Decoupled Weight Decay

Tags: Best Practice, Increased Accuracy, Regularization

TL;DR

L2 regularization is typically considered equivalent to weight decay, but this equivalence only holds for certain optimizer implementations. Common optimizer implementations typically scale the weight decay by the learning rate, which complicates model tuning and hyperparameter sweeps by coupling learning rate and weight decay. Implementing weight decay explicitly and separately from L2 regularization allows for a new means of tuning regularization in models.

Attribution

Decoupled Weight Decay Regularization, by Ilya Loshchilov and Frank Hutter. Published as a conference paper at ICLR 2019.

Code and Hyperparameters

Unlike other methods, decoupled weight decay is not implemented as an algorithm, but instead provides two optimizers that can be used in place of existing common optimizers.

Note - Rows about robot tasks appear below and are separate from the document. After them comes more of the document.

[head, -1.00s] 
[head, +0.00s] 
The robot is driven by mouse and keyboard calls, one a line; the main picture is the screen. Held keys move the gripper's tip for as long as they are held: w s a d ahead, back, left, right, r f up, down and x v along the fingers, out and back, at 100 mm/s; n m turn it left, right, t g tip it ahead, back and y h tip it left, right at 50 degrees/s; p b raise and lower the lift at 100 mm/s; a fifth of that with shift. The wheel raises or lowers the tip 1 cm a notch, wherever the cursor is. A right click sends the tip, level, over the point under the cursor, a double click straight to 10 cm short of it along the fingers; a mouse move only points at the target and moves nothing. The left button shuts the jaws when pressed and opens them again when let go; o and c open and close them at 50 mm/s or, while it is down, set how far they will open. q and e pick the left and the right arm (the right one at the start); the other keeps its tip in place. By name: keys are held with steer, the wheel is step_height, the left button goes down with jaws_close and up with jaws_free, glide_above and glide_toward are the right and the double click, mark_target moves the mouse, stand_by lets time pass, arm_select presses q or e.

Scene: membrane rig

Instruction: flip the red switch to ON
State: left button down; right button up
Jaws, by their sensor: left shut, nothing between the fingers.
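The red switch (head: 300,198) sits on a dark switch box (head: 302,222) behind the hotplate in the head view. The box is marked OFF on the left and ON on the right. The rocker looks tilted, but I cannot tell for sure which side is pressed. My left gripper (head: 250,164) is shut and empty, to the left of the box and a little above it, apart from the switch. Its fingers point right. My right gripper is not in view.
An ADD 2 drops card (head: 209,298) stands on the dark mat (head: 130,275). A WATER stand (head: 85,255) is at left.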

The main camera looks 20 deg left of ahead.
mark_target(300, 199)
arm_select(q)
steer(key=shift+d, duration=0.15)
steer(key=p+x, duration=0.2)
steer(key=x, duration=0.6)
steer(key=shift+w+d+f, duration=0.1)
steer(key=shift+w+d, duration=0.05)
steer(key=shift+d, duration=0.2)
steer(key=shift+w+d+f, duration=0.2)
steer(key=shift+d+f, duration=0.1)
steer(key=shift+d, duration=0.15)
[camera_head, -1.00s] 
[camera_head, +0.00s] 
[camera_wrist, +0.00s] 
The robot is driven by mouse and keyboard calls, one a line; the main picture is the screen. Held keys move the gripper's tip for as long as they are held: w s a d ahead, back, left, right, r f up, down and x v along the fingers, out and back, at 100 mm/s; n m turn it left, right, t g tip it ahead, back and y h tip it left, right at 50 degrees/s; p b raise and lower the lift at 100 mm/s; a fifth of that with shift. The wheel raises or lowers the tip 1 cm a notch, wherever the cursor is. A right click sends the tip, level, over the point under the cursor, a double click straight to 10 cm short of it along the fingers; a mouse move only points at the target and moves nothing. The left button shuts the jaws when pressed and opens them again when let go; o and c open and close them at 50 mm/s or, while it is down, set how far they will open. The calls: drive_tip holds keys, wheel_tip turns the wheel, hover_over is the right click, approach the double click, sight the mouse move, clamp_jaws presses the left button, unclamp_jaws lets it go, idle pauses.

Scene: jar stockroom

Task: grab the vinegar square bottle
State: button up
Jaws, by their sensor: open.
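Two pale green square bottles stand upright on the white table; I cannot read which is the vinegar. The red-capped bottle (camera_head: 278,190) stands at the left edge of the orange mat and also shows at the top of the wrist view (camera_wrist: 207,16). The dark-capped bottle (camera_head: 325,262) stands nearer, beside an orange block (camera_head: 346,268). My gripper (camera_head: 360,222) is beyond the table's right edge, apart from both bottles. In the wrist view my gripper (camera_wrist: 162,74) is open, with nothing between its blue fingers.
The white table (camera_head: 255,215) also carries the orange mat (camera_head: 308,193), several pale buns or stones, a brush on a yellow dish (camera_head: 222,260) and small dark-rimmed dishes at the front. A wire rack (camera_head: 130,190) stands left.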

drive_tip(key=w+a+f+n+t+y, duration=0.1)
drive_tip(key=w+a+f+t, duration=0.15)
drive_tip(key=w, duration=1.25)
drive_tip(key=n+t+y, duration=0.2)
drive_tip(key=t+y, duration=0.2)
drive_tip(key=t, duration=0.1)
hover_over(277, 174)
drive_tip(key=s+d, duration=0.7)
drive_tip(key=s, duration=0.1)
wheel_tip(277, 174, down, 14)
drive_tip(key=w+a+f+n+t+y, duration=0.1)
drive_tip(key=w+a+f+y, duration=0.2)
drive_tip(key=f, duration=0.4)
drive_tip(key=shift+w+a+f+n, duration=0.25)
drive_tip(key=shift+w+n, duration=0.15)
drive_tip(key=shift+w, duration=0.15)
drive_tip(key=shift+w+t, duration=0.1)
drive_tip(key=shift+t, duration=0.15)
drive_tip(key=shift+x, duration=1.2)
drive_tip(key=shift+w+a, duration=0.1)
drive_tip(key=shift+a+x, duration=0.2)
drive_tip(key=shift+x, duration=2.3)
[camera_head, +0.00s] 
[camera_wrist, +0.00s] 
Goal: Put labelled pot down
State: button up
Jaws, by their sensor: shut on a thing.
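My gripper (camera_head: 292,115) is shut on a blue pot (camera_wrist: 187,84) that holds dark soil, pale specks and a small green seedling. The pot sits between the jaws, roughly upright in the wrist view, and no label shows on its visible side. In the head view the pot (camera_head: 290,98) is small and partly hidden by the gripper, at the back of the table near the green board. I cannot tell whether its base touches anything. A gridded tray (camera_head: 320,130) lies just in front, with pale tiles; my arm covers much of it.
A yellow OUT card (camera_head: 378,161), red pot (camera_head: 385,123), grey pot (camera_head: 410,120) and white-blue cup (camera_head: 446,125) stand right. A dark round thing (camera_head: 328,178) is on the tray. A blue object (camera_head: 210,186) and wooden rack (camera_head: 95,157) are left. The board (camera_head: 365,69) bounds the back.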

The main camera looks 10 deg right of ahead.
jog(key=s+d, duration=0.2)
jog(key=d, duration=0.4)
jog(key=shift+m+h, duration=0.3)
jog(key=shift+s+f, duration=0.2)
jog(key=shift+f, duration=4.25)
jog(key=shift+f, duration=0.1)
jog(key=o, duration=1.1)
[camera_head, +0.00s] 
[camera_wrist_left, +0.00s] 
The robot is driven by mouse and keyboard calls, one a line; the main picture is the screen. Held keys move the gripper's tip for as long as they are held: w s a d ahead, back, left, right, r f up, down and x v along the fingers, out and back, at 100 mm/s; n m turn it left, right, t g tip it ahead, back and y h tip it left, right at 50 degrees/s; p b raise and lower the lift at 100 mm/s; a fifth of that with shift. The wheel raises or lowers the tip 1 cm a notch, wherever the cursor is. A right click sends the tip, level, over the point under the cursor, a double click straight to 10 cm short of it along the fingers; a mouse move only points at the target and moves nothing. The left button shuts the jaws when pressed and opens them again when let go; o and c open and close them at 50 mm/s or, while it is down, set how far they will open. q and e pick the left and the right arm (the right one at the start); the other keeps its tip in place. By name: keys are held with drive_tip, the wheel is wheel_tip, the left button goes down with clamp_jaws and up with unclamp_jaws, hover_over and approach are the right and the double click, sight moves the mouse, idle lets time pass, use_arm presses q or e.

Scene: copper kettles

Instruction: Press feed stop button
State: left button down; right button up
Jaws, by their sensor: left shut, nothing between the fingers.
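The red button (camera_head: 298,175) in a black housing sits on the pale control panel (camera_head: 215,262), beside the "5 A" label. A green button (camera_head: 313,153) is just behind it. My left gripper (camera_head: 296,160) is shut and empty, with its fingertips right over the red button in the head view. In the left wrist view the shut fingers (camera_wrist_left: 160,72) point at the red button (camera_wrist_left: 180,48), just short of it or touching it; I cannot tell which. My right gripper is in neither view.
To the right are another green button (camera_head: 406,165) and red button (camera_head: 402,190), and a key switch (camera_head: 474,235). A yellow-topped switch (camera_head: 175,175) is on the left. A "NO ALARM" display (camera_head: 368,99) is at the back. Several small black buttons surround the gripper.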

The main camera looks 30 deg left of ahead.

DecoupledSGDW optimizer (same as hyperparameters for torch.optim.SGD):

lr - Learning rate.
momentum - Momentum factor.
weight_decay - Weight decay.
dampening - Dampening for momentum.
nesterov - Nesterov momentum.

DecoupledAdamW optimizer (same as hyperparameters for torch.optim.Adam)

lr - Learning rate.
betas - Coefficients used for computing running averages of gradient and its square.
eps - Term for numerical stability.
weight_decay - Weight decay.
amsgrad - Use AMSGrad variant.

Applicable Settings

Using decoupled weight decay is considered a best practice in most settings. DecoupledSGDW and DecoupledAdamW should always be used in place of their vanilla counterparts.

Implementation Details

Unlike most of our other methods, we do not implement decoupled weight decay as an algorithm, instead providing optimizers that can be used as drop-in replacements for torch.optim.SGD and torch.optim.Adam, though note that some hyperparameter tuning may be required to realize full performance improvements.

The informed reader may note that Pytorch already provides a torch.optim.AdamW variant that implements Loshchilov et al.’s method. Unfortunately, this implementation has a fundamental bug owing to Pytorch’s method of handling learning rate scheduling. In this implementation, learning rate schedulers attempt to schedule the weight decay (as Loschilov et al. suggest) by tying it to the learning rate. However, this means that weight decay is now implicitly tied to the initial learning rate, resulting in unexpected behavior where runs with different learning rates also have different effective weight decays. See this line.

Considerations

There are no known negative side effects to using decoupled weight decay once it is properly tuned, as long as the original base optimizer is either torch.optim.Adam or torch.optim.SGD.

Composability

Weight decay is a regularization technique, and thus is expected to yield diminishing returns when composed with other regularization techniques.